◆ **Required work**:
Would you restate, exactly as they appear, the lines from the one containing "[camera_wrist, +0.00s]" through the end of the data below?

* START Dataset content *

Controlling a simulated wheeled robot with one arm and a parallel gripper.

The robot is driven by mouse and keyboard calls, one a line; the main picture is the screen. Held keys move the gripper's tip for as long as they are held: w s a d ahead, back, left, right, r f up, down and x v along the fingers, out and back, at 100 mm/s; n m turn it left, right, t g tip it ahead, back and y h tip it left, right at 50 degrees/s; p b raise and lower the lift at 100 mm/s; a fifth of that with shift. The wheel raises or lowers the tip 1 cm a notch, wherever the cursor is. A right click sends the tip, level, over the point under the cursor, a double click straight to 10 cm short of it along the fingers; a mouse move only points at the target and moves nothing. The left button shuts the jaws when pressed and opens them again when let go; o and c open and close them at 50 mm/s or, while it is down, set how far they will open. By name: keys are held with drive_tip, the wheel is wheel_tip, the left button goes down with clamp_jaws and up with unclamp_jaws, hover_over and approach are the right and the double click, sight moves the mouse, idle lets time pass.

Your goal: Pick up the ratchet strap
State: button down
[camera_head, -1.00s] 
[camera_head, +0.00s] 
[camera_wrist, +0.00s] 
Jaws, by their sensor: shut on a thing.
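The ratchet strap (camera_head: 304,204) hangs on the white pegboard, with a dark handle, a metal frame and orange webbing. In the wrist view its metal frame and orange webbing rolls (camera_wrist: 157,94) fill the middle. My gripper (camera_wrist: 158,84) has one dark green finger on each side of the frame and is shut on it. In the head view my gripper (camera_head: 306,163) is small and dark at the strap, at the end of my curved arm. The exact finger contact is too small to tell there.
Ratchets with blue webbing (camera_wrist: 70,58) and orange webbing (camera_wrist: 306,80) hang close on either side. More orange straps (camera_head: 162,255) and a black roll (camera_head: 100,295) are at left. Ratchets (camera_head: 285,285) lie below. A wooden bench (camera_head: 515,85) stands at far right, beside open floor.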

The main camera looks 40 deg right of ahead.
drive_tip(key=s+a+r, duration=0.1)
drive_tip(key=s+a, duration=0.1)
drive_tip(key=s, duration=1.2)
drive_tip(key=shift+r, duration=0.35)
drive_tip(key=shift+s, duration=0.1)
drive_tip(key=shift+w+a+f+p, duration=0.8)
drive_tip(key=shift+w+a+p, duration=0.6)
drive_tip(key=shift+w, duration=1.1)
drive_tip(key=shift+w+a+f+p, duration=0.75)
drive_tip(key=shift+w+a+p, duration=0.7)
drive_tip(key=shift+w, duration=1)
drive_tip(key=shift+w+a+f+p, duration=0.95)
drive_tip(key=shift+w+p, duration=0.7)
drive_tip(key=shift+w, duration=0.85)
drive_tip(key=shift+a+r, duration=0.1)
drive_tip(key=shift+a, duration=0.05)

* END Dataset content *

◆ **Answer below**:
[camera_wrist, +0.00s] 
Jaws, by their sensor: shut on a thing.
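The ratchet strap (camera_head: 304,204) hangs on the white pegboard, with a dark handle, a metal frame and orange webbing. In the wrist view its metal frame and orange webbing rolls (camera_wrist: 157,94) fill the middle. My gripper (camera_wrist: 158,84) has one dark green finger on each side of the frame and is shut on it. In the head view my gripper (camera_head: 306,163) is small and dark at the strap, at the end of my curved arm. The exact finger contact is too small to tell there.
Ratchets with blue webbing (camera_wrist: 70,58) and orange webbing (camera_wrist: 306,80) hang close on either side. More orange straps (camera_head: 162,255) and a black roll (camera_head: 100,295) are at left. Ratchets (camera_head: 285,285) lie below. A wooden bench (camera_head: 515,85) stands at far right, beside open floor.

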The main camera looks 40 deg right of ahead.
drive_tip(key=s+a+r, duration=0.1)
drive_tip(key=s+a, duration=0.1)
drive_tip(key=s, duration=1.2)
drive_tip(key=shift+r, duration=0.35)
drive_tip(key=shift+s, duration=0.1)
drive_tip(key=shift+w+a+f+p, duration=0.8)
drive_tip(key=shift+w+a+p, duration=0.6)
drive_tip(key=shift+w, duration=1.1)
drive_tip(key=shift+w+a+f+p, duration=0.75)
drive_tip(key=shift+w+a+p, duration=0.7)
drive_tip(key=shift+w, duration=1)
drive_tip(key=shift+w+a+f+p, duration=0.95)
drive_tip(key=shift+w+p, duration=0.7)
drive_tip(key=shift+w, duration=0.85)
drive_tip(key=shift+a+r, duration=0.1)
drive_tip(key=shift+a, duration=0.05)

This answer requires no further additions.